Peki, bir şeye daha sizi uyandıracağım. Neden kaymakamlara,
valilere, belediye başkanlarına, son zamanlarda müftülüklere (müftülükler bu
rant ve şirke nasıl alet oluyor, onu da anlamış değilim) gidip sokak hayvanları
için besleme, bakım vs yaptırmak için ziyarete gittiklerinde fotoğraf çektirip
haber yaptırıyorlar ya. Hah, o fotoğraflarda bu dernek başkanlarının
sahiplendiği, baktığı köpekler içinde hiç sokak köpeği yok? Orta segment
bir ceptelefonunu sokağa bırakmayan adam, o cins köpekleri de bırakmaz. Siz de
zannediyorsunuz ki “Ay bu insanlar ne kadar da merhametli… bak köpeklere yuva
arıyorlar.” Aradıkları “Al – Sat” tan komisyon… uyanın.

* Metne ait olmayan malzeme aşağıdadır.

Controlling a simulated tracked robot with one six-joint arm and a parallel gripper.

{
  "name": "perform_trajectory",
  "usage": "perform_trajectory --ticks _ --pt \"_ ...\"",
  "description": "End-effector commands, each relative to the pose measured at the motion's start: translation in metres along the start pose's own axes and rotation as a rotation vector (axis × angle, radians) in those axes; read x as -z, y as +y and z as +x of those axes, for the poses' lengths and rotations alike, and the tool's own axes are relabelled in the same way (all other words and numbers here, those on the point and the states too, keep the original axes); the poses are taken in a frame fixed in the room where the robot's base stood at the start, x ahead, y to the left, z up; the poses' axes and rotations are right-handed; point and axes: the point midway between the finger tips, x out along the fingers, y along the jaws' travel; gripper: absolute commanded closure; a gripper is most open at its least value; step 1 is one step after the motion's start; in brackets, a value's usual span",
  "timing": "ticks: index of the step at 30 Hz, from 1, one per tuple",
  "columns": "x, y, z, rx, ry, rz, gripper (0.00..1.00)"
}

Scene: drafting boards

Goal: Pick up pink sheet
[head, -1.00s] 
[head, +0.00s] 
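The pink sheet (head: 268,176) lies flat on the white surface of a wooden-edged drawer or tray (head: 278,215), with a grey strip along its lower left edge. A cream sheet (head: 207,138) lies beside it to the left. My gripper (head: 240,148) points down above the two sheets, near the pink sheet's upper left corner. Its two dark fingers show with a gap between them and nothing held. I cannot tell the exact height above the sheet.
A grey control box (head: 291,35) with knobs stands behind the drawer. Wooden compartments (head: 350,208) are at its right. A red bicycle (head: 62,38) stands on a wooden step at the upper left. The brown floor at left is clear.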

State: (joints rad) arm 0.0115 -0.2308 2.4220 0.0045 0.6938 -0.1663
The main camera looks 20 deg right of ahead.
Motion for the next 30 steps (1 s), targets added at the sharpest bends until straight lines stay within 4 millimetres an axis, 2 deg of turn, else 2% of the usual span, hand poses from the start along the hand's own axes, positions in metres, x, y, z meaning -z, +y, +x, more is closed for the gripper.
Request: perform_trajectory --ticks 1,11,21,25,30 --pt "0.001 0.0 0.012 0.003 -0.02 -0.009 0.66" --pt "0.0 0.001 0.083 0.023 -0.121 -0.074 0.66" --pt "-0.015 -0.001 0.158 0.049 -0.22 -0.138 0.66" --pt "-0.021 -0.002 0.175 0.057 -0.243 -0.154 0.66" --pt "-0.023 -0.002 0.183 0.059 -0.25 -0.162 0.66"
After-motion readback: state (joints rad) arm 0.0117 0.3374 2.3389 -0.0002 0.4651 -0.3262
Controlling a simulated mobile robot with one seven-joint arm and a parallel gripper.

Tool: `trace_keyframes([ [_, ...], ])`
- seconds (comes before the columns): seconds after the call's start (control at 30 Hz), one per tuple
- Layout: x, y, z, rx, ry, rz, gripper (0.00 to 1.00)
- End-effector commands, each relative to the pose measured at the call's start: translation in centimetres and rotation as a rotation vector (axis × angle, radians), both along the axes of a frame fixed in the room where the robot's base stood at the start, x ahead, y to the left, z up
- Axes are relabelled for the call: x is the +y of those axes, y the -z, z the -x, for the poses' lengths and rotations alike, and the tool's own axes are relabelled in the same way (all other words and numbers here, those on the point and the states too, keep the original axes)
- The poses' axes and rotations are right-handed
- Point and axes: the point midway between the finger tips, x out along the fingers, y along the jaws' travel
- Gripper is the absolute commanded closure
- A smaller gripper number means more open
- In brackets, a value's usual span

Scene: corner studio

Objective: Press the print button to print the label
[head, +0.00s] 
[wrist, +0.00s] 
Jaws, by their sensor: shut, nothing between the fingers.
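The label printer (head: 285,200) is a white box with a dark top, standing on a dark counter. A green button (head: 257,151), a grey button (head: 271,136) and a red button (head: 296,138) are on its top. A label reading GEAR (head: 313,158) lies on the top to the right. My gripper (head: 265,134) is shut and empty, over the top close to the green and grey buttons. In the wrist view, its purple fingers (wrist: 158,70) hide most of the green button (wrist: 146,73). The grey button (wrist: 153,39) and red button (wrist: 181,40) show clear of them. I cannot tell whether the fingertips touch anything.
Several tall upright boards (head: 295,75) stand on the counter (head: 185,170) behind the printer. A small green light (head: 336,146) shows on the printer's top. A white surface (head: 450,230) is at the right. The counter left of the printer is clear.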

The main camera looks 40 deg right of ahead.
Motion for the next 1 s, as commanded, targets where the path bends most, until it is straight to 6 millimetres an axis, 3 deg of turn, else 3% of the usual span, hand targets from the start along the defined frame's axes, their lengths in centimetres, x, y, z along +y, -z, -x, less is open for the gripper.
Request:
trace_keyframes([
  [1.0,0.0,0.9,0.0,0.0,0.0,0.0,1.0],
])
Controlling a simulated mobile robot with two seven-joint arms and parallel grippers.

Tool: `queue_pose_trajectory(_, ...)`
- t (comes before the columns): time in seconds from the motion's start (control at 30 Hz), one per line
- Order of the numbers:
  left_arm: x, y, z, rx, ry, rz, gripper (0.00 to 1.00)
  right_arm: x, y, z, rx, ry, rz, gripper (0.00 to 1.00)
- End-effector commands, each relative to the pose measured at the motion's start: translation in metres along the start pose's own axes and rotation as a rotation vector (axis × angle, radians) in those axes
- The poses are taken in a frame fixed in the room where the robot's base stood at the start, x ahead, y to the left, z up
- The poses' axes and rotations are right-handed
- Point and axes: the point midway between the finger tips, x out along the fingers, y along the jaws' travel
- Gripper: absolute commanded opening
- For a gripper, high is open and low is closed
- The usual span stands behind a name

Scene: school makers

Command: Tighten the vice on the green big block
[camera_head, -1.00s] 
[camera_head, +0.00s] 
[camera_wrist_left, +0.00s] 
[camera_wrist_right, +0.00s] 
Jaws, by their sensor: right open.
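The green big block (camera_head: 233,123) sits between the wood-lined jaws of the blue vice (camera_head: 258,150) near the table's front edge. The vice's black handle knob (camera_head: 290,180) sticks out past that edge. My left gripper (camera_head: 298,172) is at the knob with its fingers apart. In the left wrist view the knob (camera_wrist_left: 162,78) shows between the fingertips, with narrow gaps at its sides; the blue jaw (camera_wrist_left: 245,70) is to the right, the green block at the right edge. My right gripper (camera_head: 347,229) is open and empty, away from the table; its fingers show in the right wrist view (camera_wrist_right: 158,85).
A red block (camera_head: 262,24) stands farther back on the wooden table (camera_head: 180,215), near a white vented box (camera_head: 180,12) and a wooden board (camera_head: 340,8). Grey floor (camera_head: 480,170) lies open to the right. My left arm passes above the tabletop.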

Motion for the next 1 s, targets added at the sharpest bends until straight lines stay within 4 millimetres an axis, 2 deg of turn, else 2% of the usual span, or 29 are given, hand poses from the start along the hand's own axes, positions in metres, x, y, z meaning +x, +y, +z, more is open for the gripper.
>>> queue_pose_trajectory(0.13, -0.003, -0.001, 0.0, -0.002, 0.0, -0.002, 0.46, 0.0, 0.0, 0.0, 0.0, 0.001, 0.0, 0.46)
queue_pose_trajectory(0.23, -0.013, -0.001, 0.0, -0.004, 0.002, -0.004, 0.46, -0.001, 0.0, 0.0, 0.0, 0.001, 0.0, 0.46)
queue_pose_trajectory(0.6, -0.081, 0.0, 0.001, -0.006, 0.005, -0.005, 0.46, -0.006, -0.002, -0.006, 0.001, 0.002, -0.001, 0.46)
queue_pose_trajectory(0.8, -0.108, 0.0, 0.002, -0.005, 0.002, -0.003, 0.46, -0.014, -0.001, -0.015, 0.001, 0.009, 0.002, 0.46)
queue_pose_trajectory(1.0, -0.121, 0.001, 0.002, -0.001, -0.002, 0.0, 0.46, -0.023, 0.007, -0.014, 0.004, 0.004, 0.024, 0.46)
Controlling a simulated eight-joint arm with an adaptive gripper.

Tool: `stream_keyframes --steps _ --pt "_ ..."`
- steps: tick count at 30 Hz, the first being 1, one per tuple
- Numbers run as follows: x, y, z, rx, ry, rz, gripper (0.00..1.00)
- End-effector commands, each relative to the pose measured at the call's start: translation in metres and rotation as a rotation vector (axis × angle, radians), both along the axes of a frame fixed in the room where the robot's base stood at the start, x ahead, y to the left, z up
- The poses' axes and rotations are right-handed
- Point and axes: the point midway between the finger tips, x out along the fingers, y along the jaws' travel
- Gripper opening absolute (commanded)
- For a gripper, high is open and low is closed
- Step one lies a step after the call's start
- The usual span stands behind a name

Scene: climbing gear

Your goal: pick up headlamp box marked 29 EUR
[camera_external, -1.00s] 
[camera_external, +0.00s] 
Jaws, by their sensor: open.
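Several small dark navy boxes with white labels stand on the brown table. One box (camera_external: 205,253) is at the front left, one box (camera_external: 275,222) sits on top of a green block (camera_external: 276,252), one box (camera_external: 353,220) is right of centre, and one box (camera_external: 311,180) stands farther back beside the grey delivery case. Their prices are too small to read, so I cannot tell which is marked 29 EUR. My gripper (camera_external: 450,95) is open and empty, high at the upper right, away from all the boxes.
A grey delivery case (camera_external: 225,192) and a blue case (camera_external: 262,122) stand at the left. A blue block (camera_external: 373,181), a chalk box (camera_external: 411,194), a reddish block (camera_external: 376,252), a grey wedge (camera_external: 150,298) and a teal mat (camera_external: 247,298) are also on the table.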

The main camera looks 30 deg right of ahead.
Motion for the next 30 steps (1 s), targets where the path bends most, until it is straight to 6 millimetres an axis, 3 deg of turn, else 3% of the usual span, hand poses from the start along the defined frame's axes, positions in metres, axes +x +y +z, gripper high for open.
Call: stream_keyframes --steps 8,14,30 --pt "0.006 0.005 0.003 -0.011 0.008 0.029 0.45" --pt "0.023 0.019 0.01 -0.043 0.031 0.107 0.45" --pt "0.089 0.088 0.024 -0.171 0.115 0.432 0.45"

Çok sevdiğim bir fıkradır. Kanuni Sultan
Süleyman bir gün İncili Çavuşu çağırtır. İncili Çavuş’un sağda solda payitaht
halkının artık neredeyse Müslüman gibi yaşamadığı konusunda dedikodu yaptığını
duyan Kanuni, O’na bir ders vermek ister. İncili Çavuş el pençe divan huzura
gelir. Kanuni : “ bre incili, bana Müslümanlardan hiç namaz kılmayan, abdest
almayan iki kişi getir, sana 1000 altın vereceğim” der. İncili Çavuş : “ buyruk
hünkârımızındır.” Der ve çıkar. İki dakikaya kalmaz İncili Çavuş içeri girer. Girer
de, yanında saray camiinin imamı ile müezzini vardır. İncili Çavuş : “buyur sultanım
istediğin adamları getirdim” der. Kanuni gördüğü duruma bir anlam veremez ve
sorar : “bre İncili, ben sana git bana namaz kılmayan abdest almayan iki Müslüman
getir dedim, sen de getire getire bizim saray camiinin imamıyla müezzinini getirmişsin.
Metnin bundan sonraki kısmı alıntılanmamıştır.